__Supplied information__
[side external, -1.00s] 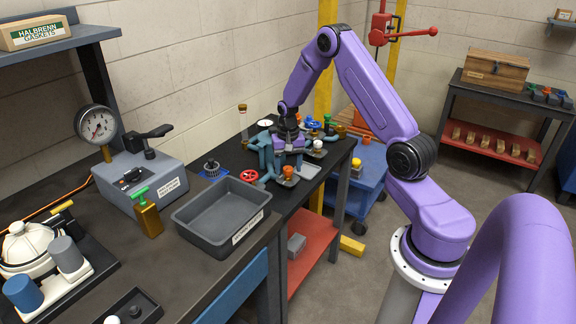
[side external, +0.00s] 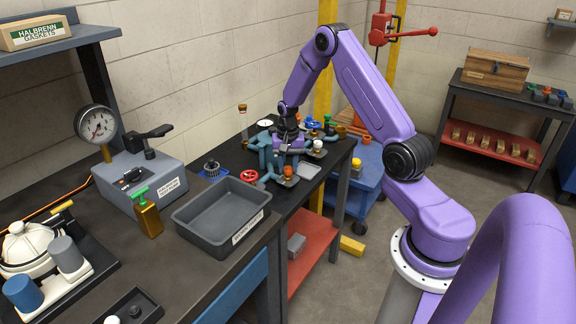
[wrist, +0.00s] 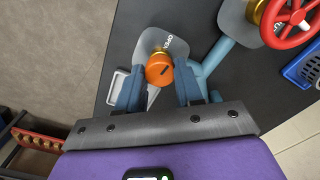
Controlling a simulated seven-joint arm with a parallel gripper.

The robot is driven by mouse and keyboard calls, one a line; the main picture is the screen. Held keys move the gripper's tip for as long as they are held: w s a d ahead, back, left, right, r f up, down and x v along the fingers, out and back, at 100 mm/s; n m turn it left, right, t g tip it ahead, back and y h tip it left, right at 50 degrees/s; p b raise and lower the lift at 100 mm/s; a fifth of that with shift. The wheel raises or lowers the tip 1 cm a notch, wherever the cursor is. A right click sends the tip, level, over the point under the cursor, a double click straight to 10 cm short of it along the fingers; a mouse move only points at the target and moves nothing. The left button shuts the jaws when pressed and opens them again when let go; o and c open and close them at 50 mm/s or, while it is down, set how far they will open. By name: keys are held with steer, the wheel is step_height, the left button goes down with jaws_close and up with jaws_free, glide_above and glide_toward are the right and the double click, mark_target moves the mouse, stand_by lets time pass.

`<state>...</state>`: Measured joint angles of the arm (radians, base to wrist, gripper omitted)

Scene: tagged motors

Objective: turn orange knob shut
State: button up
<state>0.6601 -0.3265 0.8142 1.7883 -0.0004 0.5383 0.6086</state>
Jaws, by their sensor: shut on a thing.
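The orange knob (wrist: 159,70) sits between my gripper's blue fingertips in the wrist view. A dark line marks its top, and it stands on a grey plate with the word OPEN printed beside it. My gripper (wrist: 160,84) is shut on the knob, pointing down at it from above. In the side external view the orange knob (side external: 288,170) is at the front of the valve group, just below my gripper (side external: 287,158), which partly hides it.
A red handwheel (wrist: 292,22) stands close by, and it also shows in the side external view (side external: 249,176). A blue slotted basket (wrist: 305,67) is near it. A white knob (side external: 317,145) is just right of my gripper. A grey bin (side external: 222,210) sits in front.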

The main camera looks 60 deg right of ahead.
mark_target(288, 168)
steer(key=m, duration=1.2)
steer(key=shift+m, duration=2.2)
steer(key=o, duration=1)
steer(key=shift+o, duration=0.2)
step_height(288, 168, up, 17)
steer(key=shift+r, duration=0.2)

__Your instructions__
In the listing above, find the line with "State: button up" and set down that line and all after it exactly, through the final line.

__Completed exercise__
State: button up
<state>0.6601 -0.3265 0.8142 1.7883 -0.0004 0.5383 0.6086</state>
Jaws, by their sensor: shut on a thing.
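The orange knob (wrist: 159,70) sits between my gripper's blue fingertips in the wrist view. A dark line marks its top, and it stands on a grey plate with the word OPEN printed beside it. My gripper (wrist: 160,84) is shut on the knob, pointing down at it from above. In the side external view the orange knob (side external: 288,170) is at the front of the valve group, just below my gripper (side external: 287,158), which partly hides it.
A red handwheel (wrist: 292,22) stands close by, and it also shows in the side external view (side external: 249,176). A blue slotted basket (wrist: 305,67) is near it. A white knob (side external: 317,145) is just right of my gripper. A grey bin (side external: 222,210) sits in front.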

The main camera looks 60 deg right of ahead.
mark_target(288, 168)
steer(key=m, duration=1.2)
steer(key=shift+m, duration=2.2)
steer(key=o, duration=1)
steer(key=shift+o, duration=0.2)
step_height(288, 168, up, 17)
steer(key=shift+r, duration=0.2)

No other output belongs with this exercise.